“Je suis Charlie”, es el contenido de miles de carteles que han portado manifestantes en todas partes del mundo, desde el ataque de terroristas yihadistas que mató a 12 personas en las oficinas de la revista satírica Charlie Hebdo.
Una de las diferencias esenciales entre los autoritarios y nosotros, los liberales, es la manera en que unos y otros pensamos que ocurren los cambios en las creencias, las actitudes y los comportamientos de las personas, y las consecuentes maneras más apropiadas de tratar de influir en dichos cambios.
Los autoritarios, como los defensores del dogmatismo más rígido e intolerante que cometieron esa horrenda matanza en París, piensan que el camino a cambiar lo que piensa y siente una persona es imponerle miedo. Por eso les llamamos “terroristas”: porque su instrumento fundamental es el terror. Los liberales pensamos, al contrario, que el camino a eventuales cambios en lo que piensa y siente una persona es invitarle a la reflexión.

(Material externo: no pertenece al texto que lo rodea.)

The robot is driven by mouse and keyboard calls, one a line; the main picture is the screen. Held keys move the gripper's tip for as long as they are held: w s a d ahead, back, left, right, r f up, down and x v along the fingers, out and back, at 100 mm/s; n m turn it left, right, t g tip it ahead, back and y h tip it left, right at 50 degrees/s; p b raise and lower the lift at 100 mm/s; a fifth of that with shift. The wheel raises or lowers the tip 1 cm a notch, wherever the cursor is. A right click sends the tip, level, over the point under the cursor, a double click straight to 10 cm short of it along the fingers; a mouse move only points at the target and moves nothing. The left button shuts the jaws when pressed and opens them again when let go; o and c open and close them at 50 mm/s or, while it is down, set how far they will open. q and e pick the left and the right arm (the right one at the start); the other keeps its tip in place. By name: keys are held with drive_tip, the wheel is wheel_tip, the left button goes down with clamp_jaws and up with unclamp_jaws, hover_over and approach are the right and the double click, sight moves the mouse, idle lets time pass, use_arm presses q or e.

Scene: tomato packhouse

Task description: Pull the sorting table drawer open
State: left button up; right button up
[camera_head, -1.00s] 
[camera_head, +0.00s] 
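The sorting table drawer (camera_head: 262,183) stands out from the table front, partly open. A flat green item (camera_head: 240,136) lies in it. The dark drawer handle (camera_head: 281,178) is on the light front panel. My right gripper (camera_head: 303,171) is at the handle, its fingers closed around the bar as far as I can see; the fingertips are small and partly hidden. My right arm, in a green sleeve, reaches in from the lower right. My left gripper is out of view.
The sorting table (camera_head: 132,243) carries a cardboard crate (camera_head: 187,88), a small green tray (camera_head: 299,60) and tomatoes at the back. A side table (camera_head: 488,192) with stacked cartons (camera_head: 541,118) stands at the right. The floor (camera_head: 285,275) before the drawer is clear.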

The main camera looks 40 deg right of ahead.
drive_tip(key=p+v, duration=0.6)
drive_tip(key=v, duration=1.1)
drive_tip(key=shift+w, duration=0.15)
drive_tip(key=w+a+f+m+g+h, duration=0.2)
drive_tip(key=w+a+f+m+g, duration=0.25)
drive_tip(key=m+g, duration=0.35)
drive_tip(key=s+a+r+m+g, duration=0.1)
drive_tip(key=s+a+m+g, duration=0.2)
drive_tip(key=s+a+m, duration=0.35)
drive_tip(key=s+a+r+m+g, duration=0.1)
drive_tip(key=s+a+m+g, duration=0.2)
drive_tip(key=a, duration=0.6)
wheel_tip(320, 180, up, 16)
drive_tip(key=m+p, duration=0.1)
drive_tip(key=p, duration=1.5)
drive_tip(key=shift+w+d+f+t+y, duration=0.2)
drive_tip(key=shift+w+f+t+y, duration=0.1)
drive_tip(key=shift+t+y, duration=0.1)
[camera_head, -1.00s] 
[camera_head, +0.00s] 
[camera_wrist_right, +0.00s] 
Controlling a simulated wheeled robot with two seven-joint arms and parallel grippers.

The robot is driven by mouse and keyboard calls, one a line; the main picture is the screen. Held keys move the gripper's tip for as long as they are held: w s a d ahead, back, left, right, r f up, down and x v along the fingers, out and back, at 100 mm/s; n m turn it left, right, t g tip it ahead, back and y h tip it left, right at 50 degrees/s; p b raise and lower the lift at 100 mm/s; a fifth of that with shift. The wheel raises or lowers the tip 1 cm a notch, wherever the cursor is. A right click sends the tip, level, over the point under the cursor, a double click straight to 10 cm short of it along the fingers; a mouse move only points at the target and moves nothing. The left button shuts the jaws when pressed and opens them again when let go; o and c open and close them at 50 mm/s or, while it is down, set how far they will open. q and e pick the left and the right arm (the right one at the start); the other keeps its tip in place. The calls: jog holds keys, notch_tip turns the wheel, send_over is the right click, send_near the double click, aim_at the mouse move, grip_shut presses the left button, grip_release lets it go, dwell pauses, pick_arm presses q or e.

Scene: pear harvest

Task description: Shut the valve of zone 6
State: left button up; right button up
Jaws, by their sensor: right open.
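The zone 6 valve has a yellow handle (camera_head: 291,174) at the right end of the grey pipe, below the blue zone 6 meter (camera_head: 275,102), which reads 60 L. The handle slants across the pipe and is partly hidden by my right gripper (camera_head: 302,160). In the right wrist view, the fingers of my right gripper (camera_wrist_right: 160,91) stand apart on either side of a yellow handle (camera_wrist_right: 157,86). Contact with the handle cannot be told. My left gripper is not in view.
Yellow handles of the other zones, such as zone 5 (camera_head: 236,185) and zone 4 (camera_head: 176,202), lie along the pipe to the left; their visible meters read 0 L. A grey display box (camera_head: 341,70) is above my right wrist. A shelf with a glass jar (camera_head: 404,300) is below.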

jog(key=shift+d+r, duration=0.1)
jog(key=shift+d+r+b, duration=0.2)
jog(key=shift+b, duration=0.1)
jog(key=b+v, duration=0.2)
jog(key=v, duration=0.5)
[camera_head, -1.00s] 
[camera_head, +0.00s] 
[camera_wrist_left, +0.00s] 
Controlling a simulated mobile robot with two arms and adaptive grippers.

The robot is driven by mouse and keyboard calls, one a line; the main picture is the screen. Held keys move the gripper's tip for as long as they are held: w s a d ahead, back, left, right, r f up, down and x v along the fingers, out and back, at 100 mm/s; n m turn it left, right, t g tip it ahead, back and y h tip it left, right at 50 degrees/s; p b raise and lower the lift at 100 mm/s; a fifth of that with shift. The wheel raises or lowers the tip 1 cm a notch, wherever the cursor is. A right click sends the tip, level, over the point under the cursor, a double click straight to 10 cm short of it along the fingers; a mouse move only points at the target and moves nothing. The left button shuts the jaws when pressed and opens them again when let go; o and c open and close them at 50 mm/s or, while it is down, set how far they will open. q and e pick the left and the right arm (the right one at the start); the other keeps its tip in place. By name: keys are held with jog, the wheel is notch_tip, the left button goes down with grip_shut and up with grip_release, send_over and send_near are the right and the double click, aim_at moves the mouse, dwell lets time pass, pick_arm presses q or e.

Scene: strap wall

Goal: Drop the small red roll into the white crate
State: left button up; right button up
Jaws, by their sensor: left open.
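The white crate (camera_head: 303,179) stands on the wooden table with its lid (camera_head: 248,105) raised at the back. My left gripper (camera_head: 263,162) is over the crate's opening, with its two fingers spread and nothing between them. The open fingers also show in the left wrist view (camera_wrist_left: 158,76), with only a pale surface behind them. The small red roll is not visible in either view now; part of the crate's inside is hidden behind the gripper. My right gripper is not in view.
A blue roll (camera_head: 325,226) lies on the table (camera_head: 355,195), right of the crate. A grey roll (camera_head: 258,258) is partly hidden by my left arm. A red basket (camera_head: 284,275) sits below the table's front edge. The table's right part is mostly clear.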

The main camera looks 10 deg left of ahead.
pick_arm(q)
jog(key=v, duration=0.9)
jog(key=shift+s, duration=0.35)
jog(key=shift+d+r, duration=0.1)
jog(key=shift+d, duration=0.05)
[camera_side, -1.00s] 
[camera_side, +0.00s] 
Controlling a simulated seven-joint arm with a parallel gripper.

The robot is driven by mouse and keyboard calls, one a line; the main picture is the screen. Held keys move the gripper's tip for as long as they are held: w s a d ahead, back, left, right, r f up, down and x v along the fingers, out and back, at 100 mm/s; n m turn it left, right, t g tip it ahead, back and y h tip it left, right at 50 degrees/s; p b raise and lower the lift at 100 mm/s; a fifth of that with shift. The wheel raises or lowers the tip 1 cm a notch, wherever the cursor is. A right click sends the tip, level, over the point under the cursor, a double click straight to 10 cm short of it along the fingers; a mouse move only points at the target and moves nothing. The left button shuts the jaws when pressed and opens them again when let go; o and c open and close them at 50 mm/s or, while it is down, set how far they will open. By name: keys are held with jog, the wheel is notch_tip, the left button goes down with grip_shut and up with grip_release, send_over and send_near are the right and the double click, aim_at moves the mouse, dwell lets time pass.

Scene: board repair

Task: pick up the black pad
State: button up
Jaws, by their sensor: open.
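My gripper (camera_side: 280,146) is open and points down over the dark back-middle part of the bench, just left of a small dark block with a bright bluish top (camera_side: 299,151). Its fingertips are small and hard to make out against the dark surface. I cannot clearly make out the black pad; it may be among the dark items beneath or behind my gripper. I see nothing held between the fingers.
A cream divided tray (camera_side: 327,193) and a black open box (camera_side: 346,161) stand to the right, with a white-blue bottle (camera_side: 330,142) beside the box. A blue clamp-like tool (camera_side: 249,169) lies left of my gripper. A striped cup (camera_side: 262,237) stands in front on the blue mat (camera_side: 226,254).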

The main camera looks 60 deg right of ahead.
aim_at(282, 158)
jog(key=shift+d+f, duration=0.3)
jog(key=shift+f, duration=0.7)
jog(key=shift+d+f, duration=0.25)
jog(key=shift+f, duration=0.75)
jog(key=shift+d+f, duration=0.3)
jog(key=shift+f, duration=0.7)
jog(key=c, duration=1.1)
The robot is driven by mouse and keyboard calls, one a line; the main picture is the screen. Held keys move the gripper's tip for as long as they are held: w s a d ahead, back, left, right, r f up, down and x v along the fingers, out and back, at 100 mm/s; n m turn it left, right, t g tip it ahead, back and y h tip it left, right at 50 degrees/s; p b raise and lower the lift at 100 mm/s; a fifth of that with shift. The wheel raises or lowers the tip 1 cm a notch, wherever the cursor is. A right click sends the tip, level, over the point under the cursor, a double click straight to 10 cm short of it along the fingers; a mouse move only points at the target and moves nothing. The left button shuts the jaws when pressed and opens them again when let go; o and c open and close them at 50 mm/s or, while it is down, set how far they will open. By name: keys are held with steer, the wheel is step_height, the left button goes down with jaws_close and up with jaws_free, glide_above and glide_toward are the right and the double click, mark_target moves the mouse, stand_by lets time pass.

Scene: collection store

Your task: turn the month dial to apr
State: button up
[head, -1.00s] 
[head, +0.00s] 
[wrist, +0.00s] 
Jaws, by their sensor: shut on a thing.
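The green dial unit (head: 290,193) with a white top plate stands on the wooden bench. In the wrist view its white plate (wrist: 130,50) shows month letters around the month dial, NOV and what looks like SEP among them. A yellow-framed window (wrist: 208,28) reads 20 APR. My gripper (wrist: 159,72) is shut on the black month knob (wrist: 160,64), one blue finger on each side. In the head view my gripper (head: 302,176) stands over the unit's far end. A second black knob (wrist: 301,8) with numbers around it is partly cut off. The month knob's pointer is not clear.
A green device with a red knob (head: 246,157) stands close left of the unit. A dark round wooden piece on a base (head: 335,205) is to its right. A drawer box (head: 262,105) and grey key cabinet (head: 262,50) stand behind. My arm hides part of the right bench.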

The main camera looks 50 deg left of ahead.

Los autoritarios piensan que es legítimo aterrorizar a una persona para que de dientes para afuera se declare “creyente” de los dogmas que se le imponen, o en niveles más profundos de su ser, en verdad se someta a ellos y llegue a creerlos. Los liberales, al contrario, consideramos que es legítimo invitar a una persona a que considere la posibilidad de cambiar de parecer, pero que debe primar el respeto por su derecho a elegir por sobre cualquier deseo de “convertirle” a una nueva forma de pensar.
Los autoritarios se creen y se sienten superiores. Afirman que sus creencias -religiosas, políticas, económicas, biológicas en el caso de autoritarios racistas- son verdades absolutas que no admiten la posibilidad de otra verdad. Los liberales, al contrario, aceptamos como elemento esencial de la realidad humana el que unos de nosotros podamos creer una cosa y otros de nosotros podamos creer otra, y que son relativamente pocas las verdades “absolutas”, demostrables más allá de duda razonable.
A partir de su pretendida superioridad, los autoritarios se creen con derecho a imponer, y a marginar y menospreciar a quienes no compartimos sus “verdades”. Ahí se introducen grados entre autoritarios: los hay más blandos, que aunque nos marginan, menosprecian y maltratan, no nos matan; y los hay más duros, que mutilan y matan, para aterrorizar a los que dejan vivir; la diferencia es importante, pero no borra el hecho que unos y otros son autoritarios al fin. Los liberales, al contrario, rechazamos cualquier pretensión a un supuesto derecho a imponer nuestras ideas.
Yo también soy Charlie. Hago mío el dolor por la muerte de esos 12 defensores de la libertad. No por lo que hayan dicho o hecho, con mucho de lo cual estoy en desacuerdo. Pero no obstante ese desacuerdo, porque tenían absoluto derecho a decirlo y a hacerlo.